When most of us think of motorsport, our mind conjures up the staccato sound of BBC commentator Murray Walker and images of James Hunt, Nigel Mansell, Eddie Irvine or Lewis Hamilton in a Formula One car hurtling around Monza or Monaco in a Grand Prix.
Former Ferrari diver Eddie Irvine once said that his path to Formula One was like “rolling 100 sixes in-a-row” and Eastwood agrees. He admits that his early dreams were of following in Irvine’s footsteps and he did some single-seater Formula racing with the goal of breaking into the sport before he chose to go down another path.
Imagine a Y shape. Everyone starts with karting and Eastwood raced against current F1 drivers like Max Verstappen, George Russell and Charles Leclerc. But the time came when he had to make a choice he opted to go into Grand Touring (GT) and endurance racing.
“In motorsport you need a lot of contacts and funding and there is just a lot more opportunity in the GT side of things and that’s what was going to suit me best really,” he explains.
Porsche offer a two-year scholarship programme and Eastwood decided to apply. He filled a form in online and sent his CV to the German car giants and was delighted to get through to the interview stage along with another 50 or 60 hopefuls.
That list was cut down to 12 and of that dozen, four were selected to get behind the wheel and show what they could do in a car. After that there were fitness and media assessments and Porsche picked one driver at the end of it.
No prizes for guessing who came out on top…
“Thankfully that was myself,” says Charlie.
“And it was a great two years, they’re a great brand to work for.”
In the second year of his scholarship with Porsche (2017) he won the prestigious Carrera Cup of Great Britain which immediately put him on the radar of racing teams who were on the look-out for new talent.
“If you win the Carrera Cup it puts you on a good ladder for all the other manufacturers because they know what has gone into winning that,” he explains.
And so it wasn’t long before Aston Martin Racing got in touch to offer him a deal and he gradually switched his focus from sprint racing (races which last 20 or 30 minutes) to endurance racing which runs from four hours up to 24.
“I went into that in an Aston Martin GTE and worked my way up the ranks with them and got a factory contract in my second year at the tail-end of 2019,” he explains.
In his first season as a factory-contracted driver the team captured “the big one” by winning the 24 hours of Le Mans which Eastwood unsurprisingly says was on his “bucket list”.
However, there was disappointment when his team narrowly missed out on winning the World Endurance Championship. Wins in Fuji (Japan), Shanghai (China), Austin (Texas) and at Les Mans meant that, despite engine problems and retirement in the fourth round of the season in Bahrain, Eastwood’s TF Sport team led the way going into the eighth and final race. Unfortunately finishing in eighth meant that Eastwood and co. had to settle for second in the standings.

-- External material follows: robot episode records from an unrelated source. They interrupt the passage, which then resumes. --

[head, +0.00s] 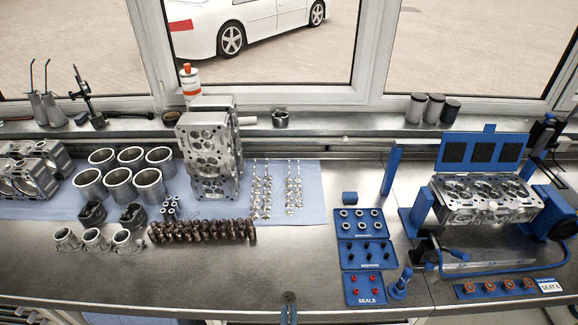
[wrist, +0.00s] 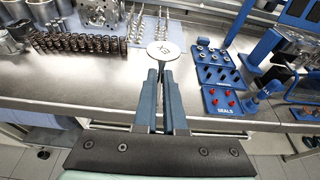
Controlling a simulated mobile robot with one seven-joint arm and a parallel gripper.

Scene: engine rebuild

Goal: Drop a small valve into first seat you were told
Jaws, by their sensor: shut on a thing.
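My gripper (wrist: 163,85) is shut on a small valve in the wrist view. The valve's pale round head (wrist: 163,52), marked "EX", faces the camera; its stem is mostly hidden between the fingers. In the head view my fingers (head: 289,308) show small at the bottom edge, in front of the bench. The cylinder head with the seats (head: 486,197) is clamped in a blue fixture at the right, well apart from my gripper. A card reading "SEAT 4" (head: 549,286) lies at the bench's front right.
Blue trays of small parts, one marked "SEALS" (head: 364,289), stand between my gripper and the fixture. A blue post tool (head: 400,284) stands beside them. Springs (head: 203,231) and rows of valves (head: 277,188) are left. The front middle of the bench is clear.

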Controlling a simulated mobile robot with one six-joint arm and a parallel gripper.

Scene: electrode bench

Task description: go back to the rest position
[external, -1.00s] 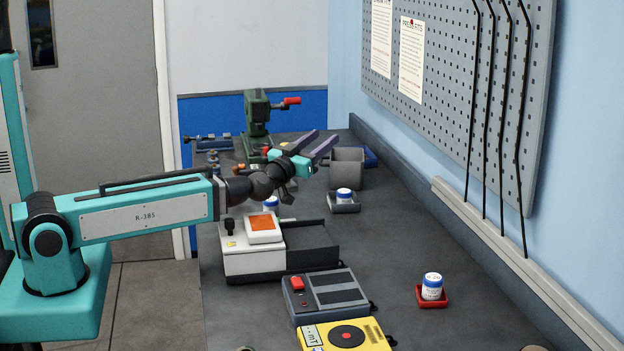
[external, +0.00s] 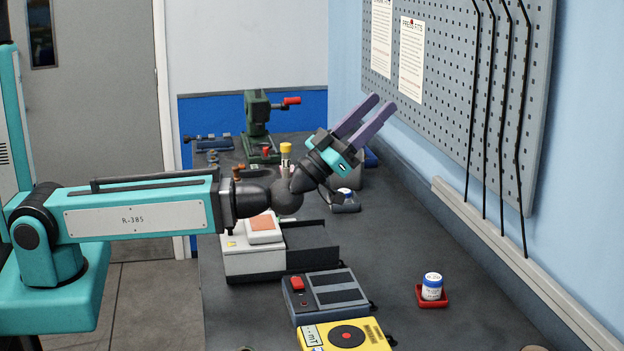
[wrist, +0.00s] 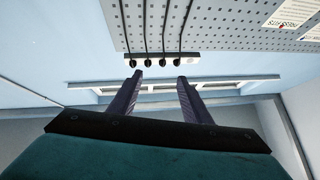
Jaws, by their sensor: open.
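My gripper (external: 372,116) is raised above the bench, tilted up toward the pegboard wall. Its two purple fingers are apart with nothing between them. In the wrist view, my gripper (wrist: 160,76) is also open and empty, with wall and pegboard beyond it. My arm stretches across the left of the external view, over the near side of the bench (external: 400,270).
A white device (external: 250,262) with an orange top sits below my forearm. A grey box (external: 325,295), a yellow box (external: 345,335) and a jar (external: 432,286) in a red tray stand nearer. A green press (external: 257,125) stands behind. The pegboard (external: 490,90) is at right.

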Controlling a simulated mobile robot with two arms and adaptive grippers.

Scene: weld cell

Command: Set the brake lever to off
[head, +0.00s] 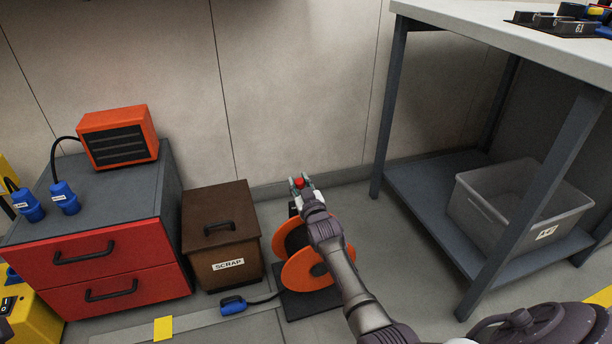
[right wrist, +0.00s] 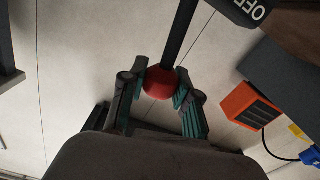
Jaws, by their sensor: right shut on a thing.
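The brake lever is a dark rod (right wrist: 182,32) with a red knob (right wrist: 160,83), seen in the right wrist view. The red knob also shows small in the head view (head: 299,182), above an orange cable reel (head: 305,270). My right gripper (right wrist: 161,92) is shut on the red knob, with a finger on each side of it. It also shows in the head view (head: 301,184) at the top of the reel. A dark plate marked OFF (right wrist: 250,10) is at the upper right of the wrist view. The lever's base is hidden behind my arm in the head view. My left gripper is not in view.
A brown SCRAP bin (head: 222,240) stands left of the reel, and a red drawer cabinet (head: 95,255) stands farther left. A grey workbench (head: 510,45) with a clear bin (head: 520,205) on its shelf is at right. A blue connector (head: 233,306) lies on the floor.

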He was bitterly disappointed but is determined to put that right this year and 2021 began for him and his team with seventh at the 24-hours of Daytona in Florida at the end of January.
“It’s another really iconic race,” says Eastwood.
“It’s very different to Les Mans – it’s much more raw and a lot of the rules in America are different from Europe. It’s a very different race in terms of strategy but it’s great to say that I’ve done it.”
These days he divides his time between Dubai and London and racing around the globe but it’s not all glitz and glamour for a young man with a young family. His schedule is hectic - he left for Daytona in the middle of January and had two days at home over the next three months.
“I was away for nine weeks’ straight and then home for a couple of days and away again so you are constantly living out of a suitcase,” he says.
“You try and switch off between races and get a bit of family time but you’re on the road quite often.
“I’m not complaining though,” he adds.
“You get to travel all around the world which is amazing. Yes, you then live out of a suitcase for most of the year but it’s great, I couldn’t wish to be doing anything else for my job, that’s for sure. I’m in a very fortunate position because there are a lot of unknowns in motorsport and the percentage of people who actually make a career out of it is very small.
“Since I’ve started my biggest has been just trying to win every championship that I went into. As I progressed through karts I wanted to go all the way to the world championships and then with Porsche, winning the Carrera Cup, then with Aston and winning Les Mans.
“The goal is always to keep winning but so much has to go right as well, so much is about right place/right time. My dream was Formula One which is very unrealistic because there is so much funding and backing needed to get to that level and luckily I got out of it quite early with the Porsche scholarship.
“That was the best thing that really could have happened because it is now my profession and the guys that I was racing against are still trying to find these massive sponsorship programmes for Formula One that are few and far between really.”
The Carryduff racer has never had a serious crash and hopefully he never will. Up to now he’s had the Midas touch. Thanks to his hard work, tireless dedication and skill, success has followed success and he wants that to continue. Every season he will aim higher.
“The World Championship is my goal and in the short term the European Les Mans Series, so I’m trying to get geared up for that,” he says.
“Hopefully we can continue the success we had last year in the GT cars as well but the World Championship is still hanging over me. I want to be known as one of the best drivers in the world and I’ll just keep chipping away, I’ve still got lots to learn and hopefully I’ll have a good career ahead of me.”